# REQUIREMENT:
From the listing below, extract each line containing the string "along".

# DATA EXTRACT:
· · · · · · ·

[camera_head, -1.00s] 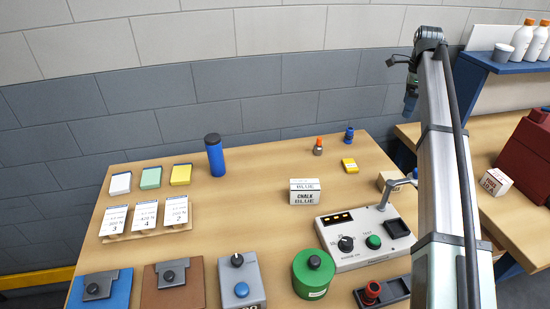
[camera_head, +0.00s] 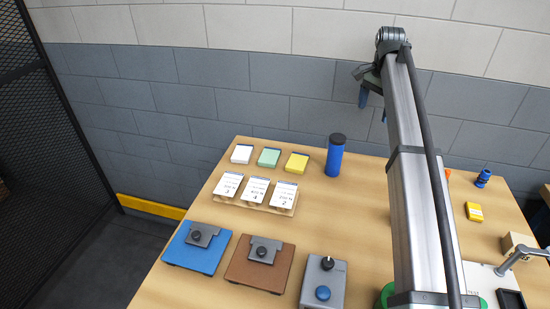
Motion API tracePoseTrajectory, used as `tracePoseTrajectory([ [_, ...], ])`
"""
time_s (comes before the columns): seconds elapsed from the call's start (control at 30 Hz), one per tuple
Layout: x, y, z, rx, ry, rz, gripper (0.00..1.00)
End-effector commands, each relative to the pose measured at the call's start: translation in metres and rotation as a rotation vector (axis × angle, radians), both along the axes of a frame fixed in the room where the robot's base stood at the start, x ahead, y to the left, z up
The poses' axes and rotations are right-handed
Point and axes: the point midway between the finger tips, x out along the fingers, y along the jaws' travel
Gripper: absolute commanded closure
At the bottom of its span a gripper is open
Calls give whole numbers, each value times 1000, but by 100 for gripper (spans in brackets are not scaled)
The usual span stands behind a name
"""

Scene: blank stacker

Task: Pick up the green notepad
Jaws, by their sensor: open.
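The green notepad (camera_head: 269,157) lies flat near the back left of the wooden table, between a white notepad (camera_head: 242,154) and a yellow notepad (camera_head: 297,162). Nothing covers it. My gripper (camera_head: 373,107) shows at the far end of my arm, with blue fingers pointing down. It is open, and I see nothing between the fingers. It appears above and to the right of the green notepad, well apart from it, against the grey wall.
A blue cylinder with a dark cap (camera_head: 335,156) stands right of the notepads. A wooden rack of numbered cards (camera_head: 284,209) lies in front of them. Blue (camera_head: 187,257) and brown (camera_head: 244,272) clipped boards lie nearer. My arm hides part of the table.

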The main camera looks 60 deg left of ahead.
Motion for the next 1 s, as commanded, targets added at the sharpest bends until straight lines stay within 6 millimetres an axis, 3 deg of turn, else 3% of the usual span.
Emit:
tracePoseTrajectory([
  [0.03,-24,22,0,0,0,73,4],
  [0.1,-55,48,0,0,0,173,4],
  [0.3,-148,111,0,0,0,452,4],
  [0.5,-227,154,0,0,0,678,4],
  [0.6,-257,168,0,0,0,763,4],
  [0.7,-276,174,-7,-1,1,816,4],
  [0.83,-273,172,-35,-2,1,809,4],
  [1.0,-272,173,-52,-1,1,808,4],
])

· · · · · · ·

# REPLY:
End-effector commands, each relative to the pose measured at the call's start: translation in metres and rotation as a rotation vector (axis × angle, radians), both along the axes of a frame fixed in the room where the robot's base stood at the start, x ahead, y to the left, z up
Point and axes: the point midway between the finger tips, x out along the fingers, y along the jaws' travel

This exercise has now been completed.